Harron: You’re going to write the musical about Harriet Tubman!

Blank: Oh, yeah. Harriet Tubman/Ida B. Wells/Shirley Chisholm because they’re kinda all the same person when it comes to Black History Month. Hopefully, my film is a part of a discussion about gatekeepers and making people more aware of why there’s such a desert in terms of Black stories—it’s because they’re people who make a decision about which Black stories get through. Not every Black woman playwright goes through this experience, but I always felt like I had to be a certain kind of Black writer or reflect a certain kind of Black life if I wanted to have more success, you know? 

Harron: Yeah, and I was so interested to see in your film that wealthy white world of arts benefits. It’s kind of satirical but also affecting—we think people are writing these plays because these are the stories they are burning to tell, but sometimes they’re the only stories they can get on stage. 

Blank: It’s the story that pays, exactly. I love behind-the-scenes movies—Bullets Over Broadway, Living in Oblivion—where we see the real drama happening behind the curtain. I want to do a mockumentary about a revival of a Black play from the ’70s. 

Harron: I really enjoyed your film’s vision of home—a home that we don’t always see. What was the vision of Harlem that you wanted to put on the screen?

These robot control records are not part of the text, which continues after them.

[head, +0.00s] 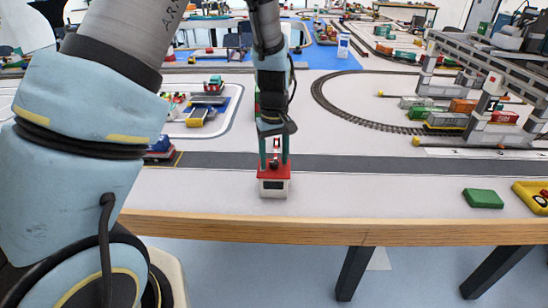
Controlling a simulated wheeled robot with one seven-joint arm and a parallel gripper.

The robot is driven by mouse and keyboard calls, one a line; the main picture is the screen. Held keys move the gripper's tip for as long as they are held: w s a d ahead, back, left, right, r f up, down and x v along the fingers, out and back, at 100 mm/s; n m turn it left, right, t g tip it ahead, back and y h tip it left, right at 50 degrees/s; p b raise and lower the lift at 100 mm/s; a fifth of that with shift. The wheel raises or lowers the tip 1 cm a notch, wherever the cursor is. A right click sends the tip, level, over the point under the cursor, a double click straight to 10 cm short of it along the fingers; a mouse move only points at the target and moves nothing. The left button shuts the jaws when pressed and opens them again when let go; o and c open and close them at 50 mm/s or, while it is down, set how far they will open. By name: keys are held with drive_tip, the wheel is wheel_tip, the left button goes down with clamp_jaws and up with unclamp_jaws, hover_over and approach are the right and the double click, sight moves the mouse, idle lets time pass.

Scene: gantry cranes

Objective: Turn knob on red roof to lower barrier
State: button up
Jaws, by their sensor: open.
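A small white house-like box with a red roof (265,171) stands upright near the front edge of the table. A small dark knob (275,158) shows on top of the roof. My gripper (273,153) points straight down over the roof, its two greenish fingers open, one on each side of the knob. I cannot tell whether the fingers touch the knob or the roof. No barrier can be made out clearly; the arm hides what lies directly behind the box.
A green block (483,198) and a yellow tray (530,196) lie at the right front. A grey road strip (400,163) runs behind the box, with a curved train track (345,112) and a gantry crane (480,65) beyond. The table's wooden front edge (350,230) is close; tabletop beside the box is clear.

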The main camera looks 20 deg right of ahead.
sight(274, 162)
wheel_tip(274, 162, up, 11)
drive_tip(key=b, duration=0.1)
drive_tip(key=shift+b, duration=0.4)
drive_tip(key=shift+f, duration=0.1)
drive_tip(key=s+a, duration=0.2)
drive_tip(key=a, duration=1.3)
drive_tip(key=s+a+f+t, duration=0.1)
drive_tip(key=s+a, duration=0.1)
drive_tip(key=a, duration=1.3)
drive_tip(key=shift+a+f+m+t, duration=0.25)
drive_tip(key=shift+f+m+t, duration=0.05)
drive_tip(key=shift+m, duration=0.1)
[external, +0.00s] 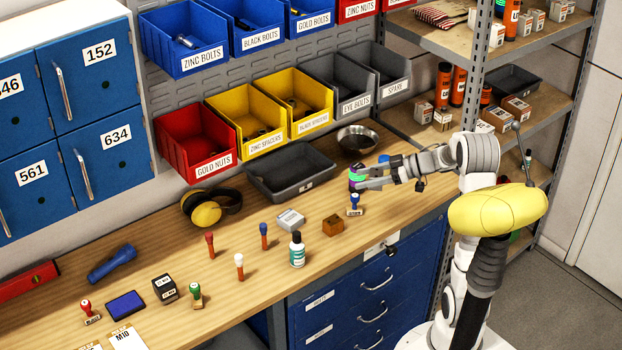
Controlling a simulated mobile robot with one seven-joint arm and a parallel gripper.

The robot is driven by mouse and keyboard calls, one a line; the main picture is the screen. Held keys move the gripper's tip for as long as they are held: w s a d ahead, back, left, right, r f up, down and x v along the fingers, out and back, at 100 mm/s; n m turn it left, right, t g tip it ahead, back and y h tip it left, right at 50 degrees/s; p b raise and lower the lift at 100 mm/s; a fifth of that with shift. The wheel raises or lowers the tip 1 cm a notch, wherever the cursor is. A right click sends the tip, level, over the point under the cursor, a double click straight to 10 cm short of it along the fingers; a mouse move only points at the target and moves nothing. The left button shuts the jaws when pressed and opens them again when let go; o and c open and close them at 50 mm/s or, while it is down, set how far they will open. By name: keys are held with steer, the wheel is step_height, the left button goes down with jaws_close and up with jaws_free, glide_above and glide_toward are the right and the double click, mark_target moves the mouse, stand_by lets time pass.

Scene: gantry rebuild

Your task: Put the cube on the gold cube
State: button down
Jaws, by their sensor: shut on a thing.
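My gripper (366,177) reaches in from the right over the back right of the workbench. It is shut on a small dark thing with green and purple patches (356,178), which I take to be the cube; the fingers partly hide its shape. The gold cube (333,226), brownish gold, sits on the bench near its front edge. It lies below and a little left of my gripper in the picture, apart from it, and its top is clear.
A blue-handled stamp (354,205) stands between my gripper and the gold cube. A white-and-green bottle (297,250) and a grey box (290,220) are left of the gold cube. A black tray (292,175) and a metal bowl (358,138) lie behind.

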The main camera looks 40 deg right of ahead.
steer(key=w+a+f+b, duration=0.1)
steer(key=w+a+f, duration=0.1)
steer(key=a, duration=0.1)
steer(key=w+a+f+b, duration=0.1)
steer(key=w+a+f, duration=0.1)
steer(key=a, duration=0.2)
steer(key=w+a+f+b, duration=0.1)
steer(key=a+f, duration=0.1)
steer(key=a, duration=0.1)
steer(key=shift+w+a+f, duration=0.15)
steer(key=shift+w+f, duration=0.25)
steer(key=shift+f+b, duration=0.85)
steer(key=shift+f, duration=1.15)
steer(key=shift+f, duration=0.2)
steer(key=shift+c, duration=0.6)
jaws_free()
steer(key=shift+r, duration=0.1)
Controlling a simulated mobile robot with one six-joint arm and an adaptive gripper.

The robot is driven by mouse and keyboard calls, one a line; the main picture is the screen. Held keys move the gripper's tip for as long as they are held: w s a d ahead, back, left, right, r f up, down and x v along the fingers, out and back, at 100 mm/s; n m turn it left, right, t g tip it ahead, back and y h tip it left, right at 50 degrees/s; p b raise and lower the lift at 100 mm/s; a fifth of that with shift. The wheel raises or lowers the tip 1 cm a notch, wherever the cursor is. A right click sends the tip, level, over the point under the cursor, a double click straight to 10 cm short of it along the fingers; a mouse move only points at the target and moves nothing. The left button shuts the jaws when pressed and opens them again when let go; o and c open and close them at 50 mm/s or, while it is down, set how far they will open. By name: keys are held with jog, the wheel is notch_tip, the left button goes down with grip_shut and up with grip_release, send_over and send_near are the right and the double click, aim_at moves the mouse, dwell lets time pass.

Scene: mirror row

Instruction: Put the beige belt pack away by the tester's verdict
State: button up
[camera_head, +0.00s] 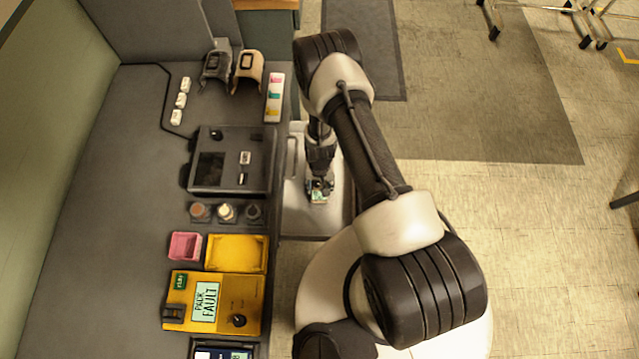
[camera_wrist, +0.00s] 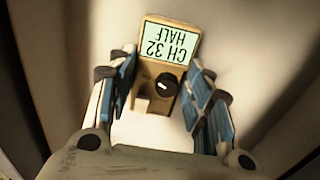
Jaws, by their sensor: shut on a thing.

Blank: When you think about films like Manhattan and Annie Hall, there is all this attention paid to, rightfully so, these exteriors, these beautiful vistas and landscapes. I wanted some of that in my film, but the thing about New York that is most exciting to me are the people. And so, I just wanted to say, it is very gentrified, but there are still really beautiful people here—shop owners, people on the street. That is the landscape I wanted to focus on, the cacophony of voices that live here. Let the camera linger for a little bit longer, so they’re not just a colorful character. This is a person with an opinion. Show Harlem, show Brownsville through the people. We don’t have a whole lot of exteriors. I think I shot all of them in half a day and then used the other half to steal some subway shots. When I was editing, I thought, maybe for the pickup day I’ll go out and get more stuff. And when I looked at the film, I was just like, I don’t know that it needs it. The story’s about the people, and there are plenty of New York films where you can see twinkling lights and buildings and all that stuff.

That was the thing about black and white: It was very deliberately trying to harken back to a particular time in New York. Some people said, “Oh, it takes place in the ’90s, right?” No, it takes place now. But I don’t mind that it feels like that because for me as an artist, as a kid, as a lover of hip-hop culture, the ’90s is what we called the Golden Era, you know? That was what I was trying to make it feel like: that old New York, where we could still get that Greek-looking cup of coffee or go to Chock Full o’Nuts and pick up the tchotchkes, whatever. You know, just something that feels a little bit old and nostalgic.

I have a question for you. You’re about to do this [Salvador] Dalí movie, which I’m so excited about. How is it that you’ve been able to remain an artist and that your voice, even in work that might be more commercial or work-for-hire, is still so singular? It’s something I am hoping to do as I move forward through a career when Hollywood is maybe ready to pull me into their projects. How is it that you’ve been able to remain the artist that you are?

Harron: Oh, thank you. It’s never an easy path. I also, like you, made my first film in my 40s. After your first film [is] a success at Sundance, for anybody who has that experience, you get sent a lot of bad scripts, and I’m sure you have already. One thing is to find producers who will stick with you. Also, sometimes it makes your life very difficult and sometimes it makes the film almost impossible to make, but in some ways, it’s better to compromise on the budget or have less money than to do a project that you don’t believe in. But I also believe in making money and doing some commercial work, because I think you learn. Like, I did a Lifetime movie, which I really enjoyed doing. 

You’re very lucky that you’re a writer. I think it’s much easier to try and make a more individual career if you are a writer. I’ve read the script for your second movie, and it’s good because it’s a really interesting story and not too expensive. You know, my mind kind of ticks over when I’m looking at someone’s script now, how hard is it for them to get this made? Having said that, my Dalí film, we’re having to make it for way too little money. But you know, you can also find circumstances and people who will work with you. Charlie Says we shot very cheaply in 20 days. Finding collaborators is very important, then mixing it up with a TV show for money or because it’s fun. I have always loved Howard Hawks, and when I’m doing TV I sometimes think of myself as a director in the studio system. Hawks would do a Western and then he’d do a noir, a thriller, a romantic comedy. It’s like, well, that’s a tradition. But I think for that individual voice that you have, the second film is important. You’re trying to refine it.

There’s this great quote by Charlie Kaufman from a screenwriting lecture he did for the BFI [as part of the BFI & BAFTA Screenwriter Lecture]. He says, all you have to give is you. Not someone’s idea of what you are. What you have to give is your individual take, your instincts, your intuition. And your inner voice, which is what told you you had to shoot in black and white. When I was doing The Notorious Bettie Page, company after company said, “You will never get this made. And why does it have to be [primarily] black and white?” I didn’t even have an articulate reason until after I made the film, then I understood why. So, it’s very important not to blunt or muffle this inner voice—always listen to that.